Stored dataset items:
------------------------

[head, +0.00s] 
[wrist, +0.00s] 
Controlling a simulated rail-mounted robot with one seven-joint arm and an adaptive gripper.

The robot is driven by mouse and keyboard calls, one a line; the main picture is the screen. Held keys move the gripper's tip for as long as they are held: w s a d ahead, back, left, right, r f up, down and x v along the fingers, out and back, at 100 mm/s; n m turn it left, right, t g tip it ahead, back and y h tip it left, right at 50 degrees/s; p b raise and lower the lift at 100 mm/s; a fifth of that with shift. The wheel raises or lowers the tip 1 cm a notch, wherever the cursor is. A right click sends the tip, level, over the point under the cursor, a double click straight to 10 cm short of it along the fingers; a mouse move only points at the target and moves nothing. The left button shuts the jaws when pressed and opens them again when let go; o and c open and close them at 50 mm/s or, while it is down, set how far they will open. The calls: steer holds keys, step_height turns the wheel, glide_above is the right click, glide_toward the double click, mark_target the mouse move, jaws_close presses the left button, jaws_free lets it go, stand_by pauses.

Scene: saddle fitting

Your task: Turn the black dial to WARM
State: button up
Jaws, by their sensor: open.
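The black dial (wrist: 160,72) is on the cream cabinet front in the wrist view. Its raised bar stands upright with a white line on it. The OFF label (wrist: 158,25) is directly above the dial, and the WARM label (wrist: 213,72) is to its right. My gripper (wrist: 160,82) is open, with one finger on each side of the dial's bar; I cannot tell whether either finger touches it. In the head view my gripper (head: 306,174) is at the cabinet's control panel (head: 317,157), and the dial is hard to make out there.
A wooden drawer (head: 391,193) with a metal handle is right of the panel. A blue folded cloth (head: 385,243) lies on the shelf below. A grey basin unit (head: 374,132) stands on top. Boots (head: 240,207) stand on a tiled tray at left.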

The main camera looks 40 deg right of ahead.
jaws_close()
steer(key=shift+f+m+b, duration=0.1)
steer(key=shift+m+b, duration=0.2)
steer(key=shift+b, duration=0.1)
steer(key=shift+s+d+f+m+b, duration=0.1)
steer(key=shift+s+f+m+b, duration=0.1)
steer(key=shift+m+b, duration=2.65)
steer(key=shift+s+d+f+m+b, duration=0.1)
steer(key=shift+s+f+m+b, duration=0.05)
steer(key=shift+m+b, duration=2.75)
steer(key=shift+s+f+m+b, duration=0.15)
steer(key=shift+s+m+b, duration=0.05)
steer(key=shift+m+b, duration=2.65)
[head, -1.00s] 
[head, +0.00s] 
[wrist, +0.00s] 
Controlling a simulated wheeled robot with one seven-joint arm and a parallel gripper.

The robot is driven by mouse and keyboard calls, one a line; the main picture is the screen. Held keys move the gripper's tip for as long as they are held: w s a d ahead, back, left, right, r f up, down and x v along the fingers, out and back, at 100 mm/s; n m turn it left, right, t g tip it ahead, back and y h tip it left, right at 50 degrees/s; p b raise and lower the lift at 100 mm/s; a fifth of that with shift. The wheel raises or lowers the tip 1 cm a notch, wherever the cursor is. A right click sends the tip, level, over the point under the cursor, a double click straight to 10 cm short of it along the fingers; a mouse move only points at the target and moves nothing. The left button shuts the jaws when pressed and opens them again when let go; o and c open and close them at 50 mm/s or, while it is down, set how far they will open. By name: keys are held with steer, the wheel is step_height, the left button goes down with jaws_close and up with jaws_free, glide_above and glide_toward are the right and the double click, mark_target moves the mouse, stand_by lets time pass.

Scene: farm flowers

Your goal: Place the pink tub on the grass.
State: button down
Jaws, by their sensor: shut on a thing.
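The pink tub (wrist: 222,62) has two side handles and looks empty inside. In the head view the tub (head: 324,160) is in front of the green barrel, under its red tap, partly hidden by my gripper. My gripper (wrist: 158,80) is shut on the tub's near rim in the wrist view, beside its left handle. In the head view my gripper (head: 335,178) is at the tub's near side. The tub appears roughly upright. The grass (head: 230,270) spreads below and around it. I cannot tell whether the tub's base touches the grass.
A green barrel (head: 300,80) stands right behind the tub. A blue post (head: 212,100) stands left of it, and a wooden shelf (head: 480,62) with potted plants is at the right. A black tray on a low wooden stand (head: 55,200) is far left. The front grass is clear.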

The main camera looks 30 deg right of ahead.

------------------------

THE TASK: Repeat the data above exactly.

WRITTEN RESPONSE:
[head, +0.00s] 
[wrist, +0.00s] 
Controlling a simulated rail-mounted robot with one seven-joint arm and an adaptive gripper.

The robot is driven by mouse and keyboard calls, one a line; the main picture is the screen. Held keys move the gripper's tip for as long as they are held: w s a d ahead, back, left, right, r f up, down and x v along the fingers, out and back, at 100 mm/s; n m turn it left, right, t g tip it ahead, back and y h tip it left, right at 50 degrees/s; p b raise and lower the lift at 100 mm/s; a fifth of that with shift. The wheel raises or lowers the tip 1 cm a notch, wherever the cursor is. A right click sends the tip, level, over the point under the cursor, a double click straight to 10 cm short of it along the fingers; a mouse move only points at the target and moves nothing. The left button shuts the jaws when pressed and opens them again when let go; o and c open and close them at 50 mm/s or, while it is down, set how far they will open. The calls: steer holds keys, step_height turns the wheel, glide_above is the right click, glide_toward the double click, mark_target the mouse move, jaws_close presses the left button, jaws_free lets it go, stand_by pauses.

Scene: saddle fitting

Your task: Turn the black dial to WARM
State: button up
Jaws, by their sensor: open.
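The black dial (wrist: 160,72) is on the cream cabinet front in the wrist view. Its raised bar stands upright with a white line on it. The OFF label (wrist: 158,25) is directly above the dial, and the WARM label (wrist: 213,72) is to its right. My gripper (wrist: 160,82) is open, with one finger on each side of the dial's bar; I cannot tell whether either finger touches it. In the head view my gripper (head: 306,174) is at the cabinet's control panel (head: 317,157), and the dial is hard to make out there.
A wooden drawer (head: 391,193) with a metal handle is right of the panel. A blue folded cloth (head: 385,243) lies on the shelf below. A grey basin unit (head: 374,132) stands on top. Boots (head: 240,207) stand on a tiled tray at left.

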The main camera looks 40 deg right of ahead.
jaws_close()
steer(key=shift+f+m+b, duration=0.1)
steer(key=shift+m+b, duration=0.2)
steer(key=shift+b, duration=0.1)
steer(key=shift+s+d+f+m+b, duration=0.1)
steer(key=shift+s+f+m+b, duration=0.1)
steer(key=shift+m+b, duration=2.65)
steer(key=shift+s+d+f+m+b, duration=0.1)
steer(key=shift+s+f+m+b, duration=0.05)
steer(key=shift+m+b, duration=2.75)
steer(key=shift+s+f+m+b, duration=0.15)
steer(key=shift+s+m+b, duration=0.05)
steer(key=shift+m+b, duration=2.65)
[head, -1.00s] 
[head, +0.00s] 
[wrist, +0.00s] 
Controlling a simulated wheeled robot with one seven-joint arm and a parallel gripper.

The robot is driven by mouse and keyboard calls, one a line; the main picture is the screen. Held keys move the gripper's tip for as long as they are held: w s a d ahead, back, left, right, r f up, down and x v along the fingers, out and back, at 100 mm/s; n m turn it left, right, t g tip it ahead, back and y h tip it left, right at 50 degrees/s; p b raise and lower the lift at 100 mm/s; a fifth of that with shift. The wheel raises or lowers the tip 1 cm a notch, wherever the cursor is. A right click sends the tip, level, over the point under the cursor, a double click straight to 10 cm short of it along the fingers; a mouse move only points at the target and moves nothing. The left button shuts the jaws when pressed and opens them again when let go; o and c open and close them at 50 mm/s or, while it is down, set how far they will open. By name: keys are held with steer, the wheel is step_height, the left button goes down with jaws_close and up with jaws_free, glide_above and glide_toward are the right and the double click, mark_target moves the mouse, stand_by lets time pass.

Scene: farm flowers

Your goal: Place the pink tub on the grass.
State: button down
Jaws, by their sensor: shut on a thing.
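The pink tub (wrist: 222,62) has two side handles and looks empty inside. In the head view the tub (head: 324,160) is in front of the green barrel, under its red tap, partly hidden by my gripper. My gripper (wrist: 158,80) is shut on the tub's near rim in the wrist view, beside its left handle. In the head view my gripper (head: 335,178) is at the tub's near side. The tub appears roughly upright. The grass (head: 230,270) spreads below and around it. I cannot tell whether the tub's base touches the grass.
A green barrel (head: 300,80) stands right behind the tub. A blue post (head: 212,100) stands left of it, and a wooden shelf (head: 480,62) with potted plants is at the right. A black tray on a low wooden stand (head: 55,200) is far left. The front grass is clear.

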The main camera looks 30 deg right of ahead.

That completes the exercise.